Curtis Bay is located off the Patapsco River in the city of Baltimore about 28 miles from Annapolis (by water) and 50 miles to the southeast of the Chesapeake and Delaware Canal. Curtis Bay eventually turns into Curtis Creek past Walnut Point and a set of twin bascule bridges that each have a closed vertical clearance of 40 feet (operating on a restricted opening schedule).
Curtis Creek is home to the U.S. Coast Guard YARD, a large facility that builds, repairs, and refits a large portion of the vessels that the Coast Guard uses for daily operations. Two hundred eight 41-foot Utility Boats (the most familiar of all Coast Guard patrol vessels) were built at this yard between 1973 and 1983.
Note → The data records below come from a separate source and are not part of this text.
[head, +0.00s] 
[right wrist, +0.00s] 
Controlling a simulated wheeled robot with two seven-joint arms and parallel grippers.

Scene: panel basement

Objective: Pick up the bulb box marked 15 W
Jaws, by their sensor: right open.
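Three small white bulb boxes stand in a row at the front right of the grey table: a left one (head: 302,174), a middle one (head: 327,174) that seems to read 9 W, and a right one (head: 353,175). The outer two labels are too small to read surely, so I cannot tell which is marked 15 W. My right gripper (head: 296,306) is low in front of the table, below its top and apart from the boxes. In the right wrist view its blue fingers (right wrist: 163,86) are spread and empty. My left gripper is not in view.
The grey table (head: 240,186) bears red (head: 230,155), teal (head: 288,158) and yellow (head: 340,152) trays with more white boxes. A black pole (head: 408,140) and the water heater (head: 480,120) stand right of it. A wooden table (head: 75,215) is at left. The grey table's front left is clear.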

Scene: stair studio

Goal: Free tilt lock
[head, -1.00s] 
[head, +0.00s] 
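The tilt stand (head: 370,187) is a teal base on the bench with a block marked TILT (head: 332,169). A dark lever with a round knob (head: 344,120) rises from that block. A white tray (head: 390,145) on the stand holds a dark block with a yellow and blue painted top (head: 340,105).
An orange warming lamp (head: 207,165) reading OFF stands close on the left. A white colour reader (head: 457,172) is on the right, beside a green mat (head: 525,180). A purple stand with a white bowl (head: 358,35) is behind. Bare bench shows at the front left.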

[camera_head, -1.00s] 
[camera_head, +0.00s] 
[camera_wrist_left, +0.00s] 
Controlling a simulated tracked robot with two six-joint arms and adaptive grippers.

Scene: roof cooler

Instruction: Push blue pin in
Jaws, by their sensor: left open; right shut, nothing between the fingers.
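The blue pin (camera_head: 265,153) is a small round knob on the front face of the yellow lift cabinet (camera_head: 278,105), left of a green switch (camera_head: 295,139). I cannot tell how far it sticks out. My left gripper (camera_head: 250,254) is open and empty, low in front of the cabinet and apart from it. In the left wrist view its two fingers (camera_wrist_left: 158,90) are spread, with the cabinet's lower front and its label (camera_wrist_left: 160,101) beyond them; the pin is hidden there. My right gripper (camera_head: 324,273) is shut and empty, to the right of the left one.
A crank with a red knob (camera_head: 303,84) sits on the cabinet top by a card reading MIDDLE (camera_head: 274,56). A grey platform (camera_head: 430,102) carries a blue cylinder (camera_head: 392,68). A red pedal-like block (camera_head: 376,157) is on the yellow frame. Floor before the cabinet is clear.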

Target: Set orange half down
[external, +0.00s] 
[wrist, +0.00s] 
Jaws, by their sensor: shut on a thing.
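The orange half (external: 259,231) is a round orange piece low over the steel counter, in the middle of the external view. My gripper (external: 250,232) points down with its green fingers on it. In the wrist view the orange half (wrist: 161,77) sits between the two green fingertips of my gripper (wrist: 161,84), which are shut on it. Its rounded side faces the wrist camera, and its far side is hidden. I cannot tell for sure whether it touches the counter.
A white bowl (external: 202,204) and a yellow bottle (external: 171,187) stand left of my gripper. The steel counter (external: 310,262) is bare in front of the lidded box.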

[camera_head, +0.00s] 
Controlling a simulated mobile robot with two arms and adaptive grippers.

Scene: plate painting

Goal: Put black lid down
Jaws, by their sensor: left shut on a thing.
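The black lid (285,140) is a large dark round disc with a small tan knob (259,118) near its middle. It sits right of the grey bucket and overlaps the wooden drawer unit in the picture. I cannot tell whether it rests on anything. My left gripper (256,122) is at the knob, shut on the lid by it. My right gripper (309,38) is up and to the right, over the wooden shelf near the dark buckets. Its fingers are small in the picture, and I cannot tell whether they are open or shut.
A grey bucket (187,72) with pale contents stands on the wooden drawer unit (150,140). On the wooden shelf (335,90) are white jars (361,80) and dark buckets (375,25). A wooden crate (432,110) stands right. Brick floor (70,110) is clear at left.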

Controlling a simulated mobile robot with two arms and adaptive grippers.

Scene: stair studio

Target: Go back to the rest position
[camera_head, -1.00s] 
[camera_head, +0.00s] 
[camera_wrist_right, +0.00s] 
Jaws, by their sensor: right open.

The image above is a view from the west looking east over the opening of Curtis Creek at the Patapsco River. In the distance through the haze, the Francis Scott Key Bridge (185-foot fixed vertical clearance) can be seen. On the left (north) side of the inlet is Fishing Point, while to the right (south), where the loading dock can be seen, is Leading Point. The tree-covered Sledds Point is visible lower right. Closer down in the lower middle portion of the river, a sharp eye can spot the series of flashing red and green buoys that make up the Curtis Bay Channel.
Use NOAA Chart 12278.
Curtis Bay is approached from the east via the Patapsco River northwest of the Francis Scott Key Bridge. Once you have cleared the Francis Scott Key Bridge northwest bound, set a course to intercept flashing green buoy 1CB, which is located near waypoint N39 13.189 W76 32.108. From here, head to the west-northwest to intercept the following line of buoys: Flashing green buoy 3, flashing red buoy 4, flashing green buoy 5,flashing red buoy 6, flashing green buoy 7, and flashing red buoy 8 at the freight dock turning basin.
Despite the commercial traffic, anchorage can be had in a few select places along Curtis Bay and Creek, with the caveat that there are hundreds of years worth of shipbuilding debris on the bottom of both bodies of water. You wouldnt be the first person to lose an anchor if you did; proceed with caution.